UNITED STATES
World Magazine
Posted Oct. 18, 2013
by Jamie Dean
SEXUAL ABUSE | When pastors, churches, and other caregivers fail to report sexual abuse, they may aid and abet crime–and it some states are subject to prosecution themselves–along with subjecting abuse victims to lifelong trauma
BRADENTON, Fla.—From the floor-to-ceiling windows on the sixth floor of the Manatee County Courthouse, a sweeping view extends across the Manatee River as it spills into Tampa Bay. The skies darkened as heavy rains poured down here in Bradenton, Fla., on a September day. In courtroom 6-A, another storm brewed: Jeremy Bicha, 29, seated behind a wide defense table, heard testimony from two women he’d already admitted to sexually abusing when they were young girls.
The women gave shocking details about the abuse. When the district attorney asked the women to describe their relationship to the defendant, each gave equally shocking answers: “He is my brother.”

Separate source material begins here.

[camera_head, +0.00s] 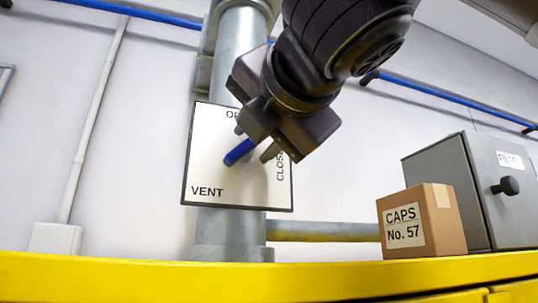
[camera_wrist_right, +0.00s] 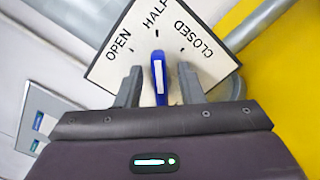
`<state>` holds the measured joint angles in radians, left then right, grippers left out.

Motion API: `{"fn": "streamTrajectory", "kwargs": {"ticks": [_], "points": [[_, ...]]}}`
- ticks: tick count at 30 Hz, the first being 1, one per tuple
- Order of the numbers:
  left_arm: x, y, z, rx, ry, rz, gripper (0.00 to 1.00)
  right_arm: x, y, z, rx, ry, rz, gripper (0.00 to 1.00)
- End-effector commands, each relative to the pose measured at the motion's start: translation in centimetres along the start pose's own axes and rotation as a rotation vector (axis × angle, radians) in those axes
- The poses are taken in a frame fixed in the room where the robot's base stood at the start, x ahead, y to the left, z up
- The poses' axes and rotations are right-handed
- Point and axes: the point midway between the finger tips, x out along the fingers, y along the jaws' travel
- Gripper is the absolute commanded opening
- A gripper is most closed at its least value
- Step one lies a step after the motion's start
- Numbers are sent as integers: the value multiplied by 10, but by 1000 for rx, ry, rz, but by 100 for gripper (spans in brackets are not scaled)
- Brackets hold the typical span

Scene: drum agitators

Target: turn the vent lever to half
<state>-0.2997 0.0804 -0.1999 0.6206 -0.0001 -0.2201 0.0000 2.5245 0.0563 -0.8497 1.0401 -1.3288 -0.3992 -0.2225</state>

The tragedy of sexual abuse in a family once involved in local churches and stationed on a foreign mission field only deepens: Adults also connected to their community knew about the abuse while the girls were minors but didn’t report it to authorities. Those adults include a Christian schoolteacher, a longtime pastor—and the parents of Bicha and his sisters.
As adults, two of Bicha’s sisters he abused reported the abuse to police in 2010. Bicha pleaded no contest to charges of sexual battery. When Circuit Court Judge Thomas Krug sentenced him on Sept. 27 for crimes committed as a youth, he also castigated the adults who failed to report those crimes: “Frankly, they deserve to be in prison.”
Krug’s statement carries legal weight. Florida state law mandates any adult who suspects or knows about a case of child sexual abuse to report it to authorities. Failure to report carries a maximum penalty of $5,000 or five years in prison.